┏━━
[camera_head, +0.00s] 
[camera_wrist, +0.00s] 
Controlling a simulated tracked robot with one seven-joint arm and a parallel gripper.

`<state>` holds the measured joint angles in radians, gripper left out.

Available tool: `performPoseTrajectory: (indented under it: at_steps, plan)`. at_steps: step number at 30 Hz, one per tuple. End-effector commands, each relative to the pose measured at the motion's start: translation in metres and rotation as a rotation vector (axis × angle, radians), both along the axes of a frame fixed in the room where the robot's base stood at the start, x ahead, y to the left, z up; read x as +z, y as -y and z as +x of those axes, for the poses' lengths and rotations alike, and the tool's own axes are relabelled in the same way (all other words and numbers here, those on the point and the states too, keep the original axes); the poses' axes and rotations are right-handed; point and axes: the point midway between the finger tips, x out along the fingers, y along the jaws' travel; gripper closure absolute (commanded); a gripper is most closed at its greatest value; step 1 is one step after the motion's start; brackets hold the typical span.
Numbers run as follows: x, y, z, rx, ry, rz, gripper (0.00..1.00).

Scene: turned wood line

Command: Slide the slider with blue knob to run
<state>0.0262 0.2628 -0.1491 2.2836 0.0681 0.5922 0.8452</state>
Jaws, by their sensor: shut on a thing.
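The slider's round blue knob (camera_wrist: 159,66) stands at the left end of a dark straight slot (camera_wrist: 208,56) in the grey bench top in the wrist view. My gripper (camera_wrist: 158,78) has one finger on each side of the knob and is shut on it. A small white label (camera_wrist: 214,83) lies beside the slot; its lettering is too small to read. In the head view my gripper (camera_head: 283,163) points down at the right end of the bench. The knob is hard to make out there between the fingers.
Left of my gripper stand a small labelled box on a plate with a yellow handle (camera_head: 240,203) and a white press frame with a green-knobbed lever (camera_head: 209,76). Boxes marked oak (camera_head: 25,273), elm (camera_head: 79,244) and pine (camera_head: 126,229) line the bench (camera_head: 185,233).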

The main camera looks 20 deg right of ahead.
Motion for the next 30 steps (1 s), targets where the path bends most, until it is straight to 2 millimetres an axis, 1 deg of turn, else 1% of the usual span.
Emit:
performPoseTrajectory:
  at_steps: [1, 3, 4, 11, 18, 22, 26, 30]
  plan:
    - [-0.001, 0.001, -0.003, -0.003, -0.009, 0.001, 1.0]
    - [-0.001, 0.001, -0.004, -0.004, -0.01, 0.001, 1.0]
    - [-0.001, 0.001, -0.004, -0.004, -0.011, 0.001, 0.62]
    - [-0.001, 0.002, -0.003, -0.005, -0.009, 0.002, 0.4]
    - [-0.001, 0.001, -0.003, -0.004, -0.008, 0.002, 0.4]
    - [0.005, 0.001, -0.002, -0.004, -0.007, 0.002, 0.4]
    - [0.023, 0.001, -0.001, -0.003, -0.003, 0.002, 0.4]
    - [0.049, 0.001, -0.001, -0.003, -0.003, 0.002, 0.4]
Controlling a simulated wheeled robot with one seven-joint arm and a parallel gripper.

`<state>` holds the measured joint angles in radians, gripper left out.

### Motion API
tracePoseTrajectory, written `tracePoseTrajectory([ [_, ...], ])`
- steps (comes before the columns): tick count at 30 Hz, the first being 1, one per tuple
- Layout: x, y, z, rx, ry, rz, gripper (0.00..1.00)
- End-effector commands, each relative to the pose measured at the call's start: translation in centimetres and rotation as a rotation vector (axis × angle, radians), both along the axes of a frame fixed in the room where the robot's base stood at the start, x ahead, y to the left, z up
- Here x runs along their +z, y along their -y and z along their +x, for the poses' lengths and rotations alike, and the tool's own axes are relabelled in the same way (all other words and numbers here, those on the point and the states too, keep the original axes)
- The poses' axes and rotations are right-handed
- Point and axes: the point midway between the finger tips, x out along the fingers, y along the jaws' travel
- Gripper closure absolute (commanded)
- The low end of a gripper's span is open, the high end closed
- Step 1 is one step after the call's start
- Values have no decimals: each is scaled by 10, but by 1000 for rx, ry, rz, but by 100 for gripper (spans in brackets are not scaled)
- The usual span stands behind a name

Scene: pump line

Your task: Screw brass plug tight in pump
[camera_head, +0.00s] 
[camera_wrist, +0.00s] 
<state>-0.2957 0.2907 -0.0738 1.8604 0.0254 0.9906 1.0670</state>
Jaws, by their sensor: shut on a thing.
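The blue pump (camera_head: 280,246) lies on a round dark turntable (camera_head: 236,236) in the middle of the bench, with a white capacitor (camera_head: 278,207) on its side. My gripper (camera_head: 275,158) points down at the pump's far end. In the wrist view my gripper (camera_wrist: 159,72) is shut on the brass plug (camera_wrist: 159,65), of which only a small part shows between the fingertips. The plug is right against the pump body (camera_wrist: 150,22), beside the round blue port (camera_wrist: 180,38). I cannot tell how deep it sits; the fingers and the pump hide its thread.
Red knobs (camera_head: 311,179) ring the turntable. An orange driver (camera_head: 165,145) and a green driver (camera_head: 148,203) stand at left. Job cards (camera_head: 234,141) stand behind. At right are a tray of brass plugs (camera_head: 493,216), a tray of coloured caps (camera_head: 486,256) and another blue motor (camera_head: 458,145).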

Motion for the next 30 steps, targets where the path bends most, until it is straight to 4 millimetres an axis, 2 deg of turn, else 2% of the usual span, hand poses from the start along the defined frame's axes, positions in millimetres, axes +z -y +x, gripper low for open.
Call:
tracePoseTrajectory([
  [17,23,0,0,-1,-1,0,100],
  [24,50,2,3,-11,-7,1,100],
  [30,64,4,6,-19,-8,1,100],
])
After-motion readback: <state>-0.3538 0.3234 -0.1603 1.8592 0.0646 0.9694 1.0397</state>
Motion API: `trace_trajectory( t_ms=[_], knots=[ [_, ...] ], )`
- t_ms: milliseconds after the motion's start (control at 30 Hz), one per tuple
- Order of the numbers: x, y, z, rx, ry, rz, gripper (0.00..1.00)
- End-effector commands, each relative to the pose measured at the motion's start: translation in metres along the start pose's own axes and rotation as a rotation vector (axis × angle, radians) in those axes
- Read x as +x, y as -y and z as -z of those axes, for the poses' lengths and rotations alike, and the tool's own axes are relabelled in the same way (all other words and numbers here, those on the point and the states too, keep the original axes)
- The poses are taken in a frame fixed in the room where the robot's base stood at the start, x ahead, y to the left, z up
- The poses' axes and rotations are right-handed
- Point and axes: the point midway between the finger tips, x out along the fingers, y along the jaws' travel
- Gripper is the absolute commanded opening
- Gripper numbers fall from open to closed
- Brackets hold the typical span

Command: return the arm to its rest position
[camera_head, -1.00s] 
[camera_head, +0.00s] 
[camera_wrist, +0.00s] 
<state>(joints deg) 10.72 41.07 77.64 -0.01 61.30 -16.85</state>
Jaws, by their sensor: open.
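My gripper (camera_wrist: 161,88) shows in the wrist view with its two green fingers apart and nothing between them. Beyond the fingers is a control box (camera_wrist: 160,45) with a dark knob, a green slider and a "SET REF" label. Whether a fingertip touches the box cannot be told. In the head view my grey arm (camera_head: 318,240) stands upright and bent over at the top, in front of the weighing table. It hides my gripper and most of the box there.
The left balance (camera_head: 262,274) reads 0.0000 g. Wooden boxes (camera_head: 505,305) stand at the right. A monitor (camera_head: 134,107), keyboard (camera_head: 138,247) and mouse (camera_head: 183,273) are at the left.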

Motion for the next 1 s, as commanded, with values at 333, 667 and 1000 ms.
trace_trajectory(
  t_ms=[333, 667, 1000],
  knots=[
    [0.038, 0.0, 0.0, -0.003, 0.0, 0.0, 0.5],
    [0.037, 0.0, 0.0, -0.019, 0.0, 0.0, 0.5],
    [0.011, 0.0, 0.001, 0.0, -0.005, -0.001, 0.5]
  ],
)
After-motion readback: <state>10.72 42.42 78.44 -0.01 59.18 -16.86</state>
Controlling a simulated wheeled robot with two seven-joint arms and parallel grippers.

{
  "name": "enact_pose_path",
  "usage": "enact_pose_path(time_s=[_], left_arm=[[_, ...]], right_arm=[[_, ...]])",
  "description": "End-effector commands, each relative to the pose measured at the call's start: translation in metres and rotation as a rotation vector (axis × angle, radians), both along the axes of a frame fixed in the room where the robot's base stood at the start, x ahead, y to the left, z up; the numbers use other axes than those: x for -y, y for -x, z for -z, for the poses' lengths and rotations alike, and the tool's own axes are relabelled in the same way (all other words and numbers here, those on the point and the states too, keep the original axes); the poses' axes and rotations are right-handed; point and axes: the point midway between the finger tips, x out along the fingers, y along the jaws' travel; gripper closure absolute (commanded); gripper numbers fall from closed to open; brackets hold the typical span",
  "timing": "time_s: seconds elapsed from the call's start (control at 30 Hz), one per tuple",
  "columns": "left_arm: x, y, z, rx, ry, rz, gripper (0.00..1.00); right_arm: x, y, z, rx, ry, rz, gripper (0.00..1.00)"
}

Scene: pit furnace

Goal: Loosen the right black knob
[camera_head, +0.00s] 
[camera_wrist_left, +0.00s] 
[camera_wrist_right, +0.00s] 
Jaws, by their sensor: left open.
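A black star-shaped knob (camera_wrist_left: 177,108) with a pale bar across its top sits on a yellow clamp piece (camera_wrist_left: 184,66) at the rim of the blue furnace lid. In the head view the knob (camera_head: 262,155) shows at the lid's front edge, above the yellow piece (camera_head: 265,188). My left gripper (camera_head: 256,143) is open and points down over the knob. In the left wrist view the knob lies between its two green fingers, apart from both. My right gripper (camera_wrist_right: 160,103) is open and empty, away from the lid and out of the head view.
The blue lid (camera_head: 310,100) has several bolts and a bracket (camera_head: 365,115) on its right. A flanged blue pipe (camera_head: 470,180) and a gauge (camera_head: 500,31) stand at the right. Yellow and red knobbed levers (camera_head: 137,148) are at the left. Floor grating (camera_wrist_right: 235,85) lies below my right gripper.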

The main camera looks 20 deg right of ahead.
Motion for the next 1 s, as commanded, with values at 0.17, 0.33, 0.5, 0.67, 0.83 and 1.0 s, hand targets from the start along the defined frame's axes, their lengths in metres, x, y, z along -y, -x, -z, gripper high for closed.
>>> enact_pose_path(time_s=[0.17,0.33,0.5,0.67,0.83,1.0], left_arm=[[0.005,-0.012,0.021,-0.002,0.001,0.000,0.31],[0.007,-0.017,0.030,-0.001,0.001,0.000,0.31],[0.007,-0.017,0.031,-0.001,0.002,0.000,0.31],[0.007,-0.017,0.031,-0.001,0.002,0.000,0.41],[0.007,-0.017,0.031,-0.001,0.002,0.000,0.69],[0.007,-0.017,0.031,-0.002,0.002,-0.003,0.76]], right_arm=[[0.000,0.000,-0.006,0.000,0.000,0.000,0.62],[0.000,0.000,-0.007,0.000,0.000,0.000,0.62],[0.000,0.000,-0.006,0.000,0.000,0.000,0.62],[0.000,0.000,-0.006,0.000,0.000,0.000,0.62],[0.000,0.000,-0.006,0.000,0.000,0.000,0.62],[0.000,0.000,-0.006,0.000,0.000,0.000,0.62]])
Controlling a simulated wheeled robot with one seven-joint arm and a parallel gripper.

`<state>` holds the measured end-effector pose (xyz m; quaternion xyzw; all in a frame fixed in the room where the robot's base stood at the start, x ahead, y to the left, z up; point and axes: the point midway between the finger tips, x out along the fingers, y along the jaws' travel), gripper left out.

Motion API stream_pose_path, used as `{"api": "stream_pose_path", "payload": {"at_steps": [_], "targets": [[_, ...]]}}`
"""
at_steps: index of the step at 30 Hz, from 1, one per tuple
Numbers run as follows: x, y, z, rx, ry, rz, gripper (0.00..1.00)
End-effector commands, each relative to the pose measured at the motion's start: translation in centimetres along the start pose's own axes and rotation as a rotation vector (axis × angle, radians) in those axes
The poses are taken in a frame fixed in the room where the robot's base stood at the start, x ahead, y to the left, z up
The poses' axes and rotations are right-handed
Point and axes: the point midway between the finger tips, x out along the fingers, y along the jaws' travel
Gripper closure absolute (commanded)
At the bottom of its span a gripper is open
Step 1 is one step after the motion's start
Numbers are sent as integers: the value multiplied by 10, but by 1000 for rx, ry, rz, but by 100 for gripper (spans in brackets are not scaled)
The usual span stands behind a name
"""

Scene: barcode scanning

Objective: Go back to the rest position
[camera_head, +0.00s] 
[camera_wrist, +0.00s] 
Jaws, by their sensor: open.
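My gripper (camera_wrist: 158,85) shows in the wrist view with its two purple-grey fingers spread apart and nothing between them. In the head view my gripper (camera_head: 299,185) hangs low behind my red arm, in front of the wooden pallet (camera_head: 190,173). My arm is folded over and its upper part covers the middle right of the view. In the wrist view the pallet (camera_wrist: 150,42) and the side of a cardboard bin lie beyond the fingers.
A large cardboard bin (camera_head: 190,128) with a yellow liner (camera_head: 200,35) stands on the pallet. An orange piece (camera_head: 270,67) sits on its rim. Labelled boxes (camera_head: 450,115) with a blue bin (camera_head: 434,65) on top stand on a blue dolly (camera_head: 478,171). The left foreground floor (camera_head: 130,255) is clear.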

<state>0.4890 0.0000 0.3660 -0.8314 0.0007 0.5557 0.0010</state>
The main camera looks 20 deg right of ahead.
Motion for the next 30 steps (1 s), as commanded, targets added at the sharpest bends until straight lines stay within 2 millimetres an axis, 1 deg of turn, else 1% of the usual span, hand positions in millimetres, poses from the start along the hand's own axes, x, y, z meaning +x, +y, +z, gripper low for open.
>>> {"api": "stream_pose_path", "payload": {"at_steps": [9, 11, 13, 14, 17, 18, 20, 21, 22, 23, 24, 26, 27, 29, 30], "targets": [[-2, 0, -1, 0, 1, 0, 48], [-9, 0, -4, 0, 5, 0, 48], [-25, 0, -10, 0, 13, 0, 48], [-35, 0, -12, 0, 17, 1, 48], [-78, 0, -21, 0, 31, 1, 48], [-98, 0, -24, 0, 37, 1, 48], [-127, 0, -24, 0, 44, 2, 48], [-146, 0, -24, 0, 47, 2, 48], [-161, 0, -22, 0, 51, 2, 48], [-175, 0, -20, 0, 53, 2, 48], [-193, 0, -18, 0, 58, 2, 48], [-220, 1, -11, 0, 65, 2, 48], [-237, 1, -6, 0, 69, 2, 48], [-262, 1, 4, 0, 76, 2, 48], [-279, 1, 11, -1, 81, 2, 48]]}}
┗━━
_TASK BRIEF_
Reproduce only the lines from the one containing "rz, gripper (0.00..1.00)." through the one containing "<state>0.0262 0.2628 -0.1491", inclusive of both.

_ANSWER TO THE EXERCISE_
Numbers run as follows: x, y, z, rx, ry, rz, gripper (0.00..1.00).

Scene: turned wood line

Command: Slide the slider with blue knob to run
<state>0.0262 0.2628 -0.1491 2.2836 0.0681 0.5922 0.8452</state>

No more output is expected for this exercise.